When I change it to False
(switching to resnet50), I encounter the following error:
Traceback (most recent call last): File "train.py", line 239, in
step_vals = algorithm.update(minibatches_device, minibatches_device_neg, pretrain_model=algorithm_copy) File "/home/danni/DDG_orig/DDG/algorithms.py", line 1276, in update x_ab, x_ba, s_a, s_b, f_a, f_b, p_a, p_b, pp_a, pp_b, x_a_recon, x_b_recon, x_a_recon_p, x_b_recon_p = self.forward(images_a, images_b, pos_a, pos_b) File "/home/danni/DDG_orig/DDG/algorithms.py", line 1115, in forward x_ba = self.gen.decode(s_b, f_a) # x_ba: generated from identity of a and style of b File "/home/danni/DDG_orig/DDG/networks.py", line 483, in decode adain_params_w = torch.cat( (self.mlp_w1(ID1), self.mlp_w2(ID2), self.mlp_w3(ID3), self.mlp_w4(ID4)), 1) File "/home/danni/anaconda3/lib/python3.8/site-packages/torch/nn/modules/module.py", line 1102, in _call_impl return forward_call(*input, kwargs) File "/home/danni/DDG_orig/DDG/networks.py", line 662, in forward return self.model(x.view(x.size(0), -1)) File "/home/danni/anaconda3/lib/python3.8/site-packages/torch/nn/modules/module.py", line 1102, in _call_impl return forward_call(*input, *kwargs) File "/home/danni/anaconda3/lib/python3.8/site-packages/torch/nn/modules/container.py", line 141, in forward input = module(input) File "/home/danni/anaconda3/lib/python3.8/site-packages/torch/nn/modules/module.py", line 1102, in _call_impl return forward_call(input, kwargs) File "/home/danni/DDG_orig/DDG/networks.py", line 959, in forward out = self.fc(x) File "/home/danni/anaconda3/lib/python3.8/site-packages/torch/nn/modules/module.py", line 1102, in _call_impl return forward_call(*input, **kwargs) File "/home/danni/anaconda3/lib/python3.8/site-packages/torch/nn/modules/linear.py", line 103, in forward return F.linear(input, self.weight, self.bias) File "/home/danni/anaconda3/lib/python3.8/site-packages/torch/nn/functional.py", line 1848, in linear return torch._C._nn.linear(input, weight, bias) RuntimeError: mat1 and mat2 shapes cannot be multiplied (6x512 and 2048x512)

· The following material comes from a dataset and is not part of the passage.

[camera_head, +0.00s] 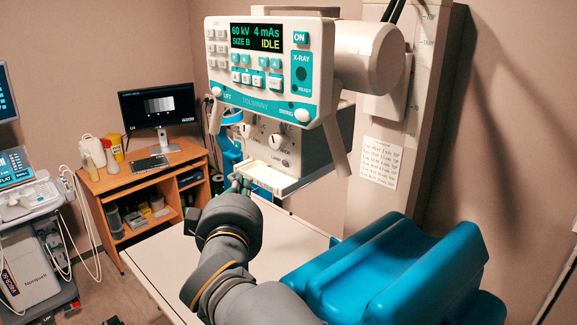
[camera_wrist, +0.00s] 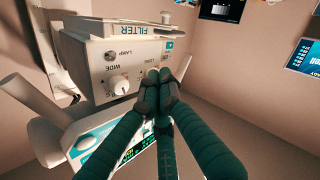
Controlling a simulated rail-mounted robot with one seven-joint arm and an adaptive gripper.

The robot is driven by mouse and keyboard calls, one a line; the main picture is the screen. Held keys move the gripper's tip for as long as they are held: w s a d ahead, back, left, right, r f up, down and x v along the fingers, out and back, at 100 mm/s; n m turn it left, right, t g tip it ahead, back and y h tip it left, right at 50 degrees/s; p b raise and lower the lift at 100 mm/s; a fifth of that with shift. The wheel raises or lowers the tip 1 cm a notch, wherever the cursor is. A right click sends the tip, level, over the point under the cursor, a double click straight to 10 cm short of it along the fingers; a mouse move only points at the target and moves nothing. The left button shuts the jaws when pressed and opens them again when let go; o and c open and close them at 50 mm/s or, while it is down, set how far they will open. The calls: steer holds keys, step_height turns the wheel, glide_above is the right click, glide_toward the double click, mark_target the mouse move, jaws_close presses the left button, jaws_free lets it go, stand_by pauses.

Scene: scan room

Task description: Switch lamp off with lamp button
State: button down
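The collimator box (camera_wrist: 95,70) hangs under the X-ray control head and appears upside down in the wrist view. Its front face carries the LAMP label with a small round lamp button (camera_wrist: 109,56) beside it. A white WIDE knob (camera_wrist: 119,85) sits near the button. In the head view the box (camera_head: 262,155) shows above the table end. My gripper (camera_wrist: 160,76) has its dark fingers brought together, with nothing seen between them. Its tips are in front of the box face, to the right of the button in the wrist view. I cannot tell whether they touch the face.
The control panel (camera_head: 268,65) reads 60 kV, 4 mAs, SIZE B, IDLE. A FILTER plate (camera_wrist: 130,29) projects from the box. Blue cushions (camera_head: 385,270) lie on the white table (camera_head: 170,245). A wooden desk (camera_head: 140,185) with a monitor and a wheeled cart (camera_head: 40,270) stand left.

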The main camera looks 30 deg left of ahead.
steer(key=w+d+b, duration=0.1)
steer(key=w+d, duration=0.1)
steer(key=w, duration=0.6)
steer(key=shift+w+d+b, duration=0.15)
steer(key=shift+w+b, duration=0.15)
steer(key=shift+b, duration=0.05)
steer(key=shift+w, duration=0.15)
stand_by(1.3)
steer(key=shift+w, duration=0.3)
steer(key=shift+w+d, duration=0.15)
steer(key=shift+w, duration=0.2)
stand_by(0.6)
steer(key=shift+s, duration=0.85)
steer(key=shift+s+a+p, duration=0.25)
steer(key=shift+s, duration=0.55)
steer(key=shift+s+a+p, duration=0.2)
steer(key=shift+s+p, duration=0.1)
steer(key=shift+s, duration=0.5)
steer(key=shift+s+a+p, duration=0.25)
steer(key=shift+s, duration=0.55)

It seems that something is wrong with the gen
model, which is an instance of AdaINGen
.
It seems ok now. But you do not need resnet50 as an image encoder during training the GAN, the default image encoder for our GANs is resnet18.
Hi Yifan,
Thanks for addressing the issue so quickly! The code runs perfectly fine with resnet50 now!
And regarding your suggestion that
you do not need resnet50 as an image encoder during training the GAN, the default image encoder for our GANs is resnet18.
I think the resnet18
hyperparameter is for the main backbone featurizer. In the DDG algorithm, it corresponds to the id_featurizer
, which I believe is pre-trained and reused in stage 1, as from line 194 in the main train.py
file
state_dict = {k: v for k, v in pretext_model.items() if k in alg_dict.keys() and ('id_featurizer' in k or 'gen' in k)}
And what's more, I've actually completed training for DDG (stage 0 + stage 1) on PACS, VLCS and TerraIncognita by using resnet18 (i.e., hparams['resnet18']=True
). The performance is much worse than those reported in the DDG paper, and close to the resnet18 performance reported in other papers. Hence, I believe using resnet50 is necessary to reproduce the results.

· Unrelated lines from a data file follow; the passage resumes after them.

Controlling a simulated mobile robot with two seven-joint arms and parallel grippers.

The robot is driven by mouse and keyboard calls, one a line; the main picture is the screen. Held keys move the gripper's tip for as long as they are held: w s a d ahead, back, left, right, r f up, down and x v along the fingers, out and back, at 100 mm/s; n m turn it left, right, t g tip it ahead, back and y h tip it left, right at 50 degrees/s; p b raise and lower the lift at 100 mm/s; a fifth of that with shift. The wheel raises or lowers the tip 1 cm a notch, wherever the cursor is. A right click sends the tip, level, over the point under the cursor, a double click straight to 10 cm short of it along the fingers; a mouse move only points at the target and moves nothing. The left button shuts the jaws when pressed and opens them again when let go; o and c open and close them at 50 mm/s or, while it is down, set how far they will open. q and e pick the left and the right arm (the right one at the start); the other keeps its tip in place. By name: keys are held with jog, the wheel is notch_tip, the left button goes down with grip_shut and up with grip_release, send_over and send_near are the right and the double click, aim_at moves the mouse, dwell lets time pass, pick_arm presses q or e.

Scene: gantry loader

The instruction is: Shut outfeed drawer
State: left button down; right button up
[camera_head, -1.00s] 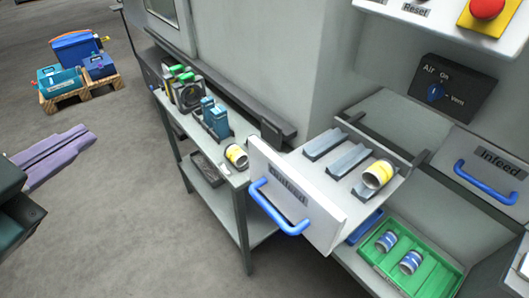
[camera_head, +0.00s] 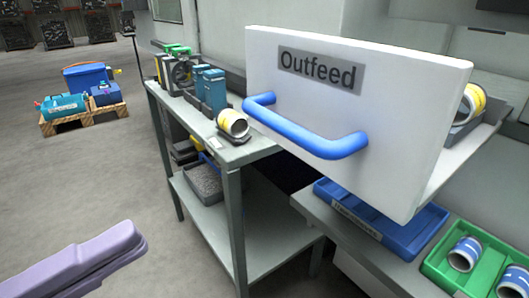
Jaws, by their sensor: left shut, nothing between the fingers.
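The outfeed drawer (camera_head: 385,135) stands open, its white front marked "Outfeed" and its blue bar handle (camera_head: 310,135) facing me. A yellow-and-white can (camera_head: 472,103) shows partly behind the drawer front, which hides most of the inside. My left gripper (camera_head: 128,240), with purple fingers, is at the lower left, shut and empty. It is well to the left of the handle and apart from it. My right gripper is not in view.
A grey side table (camera_head: 232,155) left of the drawer bears a can (camera_head: 233,122), blue blocks (camera_head: 214,90) and other parts. Below the drawer are a blue bin (camera_head: 370,225) and a green bin (camera_head: 445,258) with cans. Open floor lies left.

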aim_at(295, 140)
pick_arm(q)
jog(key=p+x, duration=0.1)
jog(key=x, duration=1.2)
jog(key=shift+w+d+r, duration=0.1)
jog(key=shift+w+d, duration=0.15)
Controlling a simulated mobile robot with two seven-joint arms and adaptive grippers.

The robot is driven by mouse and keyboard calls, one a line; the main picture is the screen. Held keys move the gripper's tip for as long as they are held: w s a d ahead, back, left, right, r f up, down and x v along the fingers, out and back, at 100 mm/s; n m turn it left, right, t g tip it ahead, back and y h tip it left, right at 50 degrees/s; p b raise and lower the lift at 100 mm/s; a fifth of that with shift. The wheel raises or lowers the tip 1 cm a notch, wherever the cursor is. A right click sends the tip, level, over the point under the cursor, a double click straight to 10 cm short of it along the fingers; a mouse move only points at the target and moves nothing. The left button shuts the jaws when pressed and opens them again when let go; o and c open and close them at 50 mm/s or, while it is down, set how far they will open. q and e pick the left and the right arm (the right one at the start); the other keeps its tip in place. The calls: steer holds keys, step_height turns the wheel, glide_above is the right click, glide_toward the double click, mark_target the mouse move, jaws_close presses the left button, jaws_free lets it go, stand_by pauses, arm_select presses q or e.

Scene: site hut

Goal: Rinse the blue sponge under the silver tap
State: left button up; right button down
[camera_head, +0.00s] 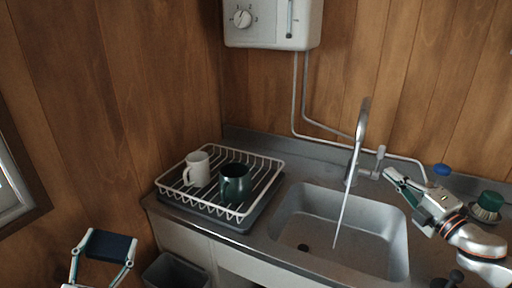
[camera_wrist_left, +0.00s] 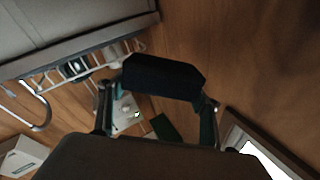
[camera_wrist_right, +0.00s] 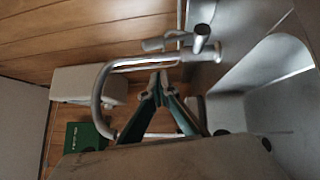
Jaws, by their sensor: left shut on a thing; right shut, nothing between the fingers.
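The blue sponge (camera_head: 110,243) is dark navy and sits between the fingers of my left gripper (camera_head: 103,250), at the lower left, away from the sink. In the left wrist view the sponge (camera_wrist_left: 163,77) spans both fingers. The silver tap (camera_head: 362,122) stands behind the sink (camera_head: 388,232), and a stream of water (camera_head: 341,212) falls from its spout into the basin. My right gripper (camera_head: 390,174) is shut and empty, close to the tap's lever (camera_head: 379,158); I cannot tell whether they touch. The tap (camera_wrist_right: 104,88) also shows in the right wrist view.
A white dish rack (camera_head: 270,163) on the counter left of the sink holds a white mug (camera_head: 197,169) and a green mug (camera_head: 235,182). A blue-capped item (camera_head: 442,169) and a green-topped brush (camera_head: 488,204) are at right. A bin (camera_head: 174,272) stands below the counter.

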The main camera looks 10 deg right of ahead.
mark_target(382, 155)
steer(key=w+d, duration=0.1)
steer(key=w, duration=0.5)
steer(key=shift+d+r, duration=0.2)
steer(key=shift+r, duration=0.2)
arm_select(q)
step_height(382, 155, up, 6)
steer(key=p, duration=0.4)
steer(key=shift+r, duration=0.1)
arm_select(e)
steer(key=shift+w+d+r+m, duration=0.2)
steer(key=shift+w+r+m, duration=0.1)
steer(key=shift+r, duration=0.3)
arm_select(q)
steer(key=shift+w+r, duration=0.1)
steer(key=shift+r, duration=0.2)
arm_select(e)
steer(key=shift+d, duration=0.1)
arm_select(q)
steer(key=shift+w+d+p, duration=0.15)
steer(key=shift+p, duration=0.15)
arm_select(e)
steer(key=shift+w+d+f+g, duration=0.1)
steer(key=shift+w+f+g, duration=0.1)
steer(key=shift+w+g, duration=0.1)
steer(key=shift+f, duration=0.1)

Will let you know if I encounter further problems. Thanks again for the very prompt problem shooting!!!
It's been so long that I can't remember the details of the implementation a bit, I re-run the code and you should be right. In addition to this, I have four suggestions for recapitulating the results we reported.
Hi Yifan.
Thanks for the suggestions! I'm actually aware of most of them (i.e., the results reported are oracle validation, smaller batch size and a larger number of training steps are used). Unfortunately, due to resource constraints, I also cannot increase the batch size for more stable optimization :P. So I just leave it as it is~
Anyways, I managed to reproduce roughly similar results from the paper. Thank you for all your support along the way! This indeed is a solid and inspiring work! Thank you for your contribution to the community and wish you all the best in your future endeavors!
Hi,
I encountered bugs when I try to switch from resnet-18 to resnet-50 on PACS dataset using DDG (i.e., set 'resnet18' to False in hparams_registry.py). Problem seems to appear in the AdaINGen model. Can you please upload a version that can run resnet-50 without any bugs so that we can reproduce the results in the paper? Thanks!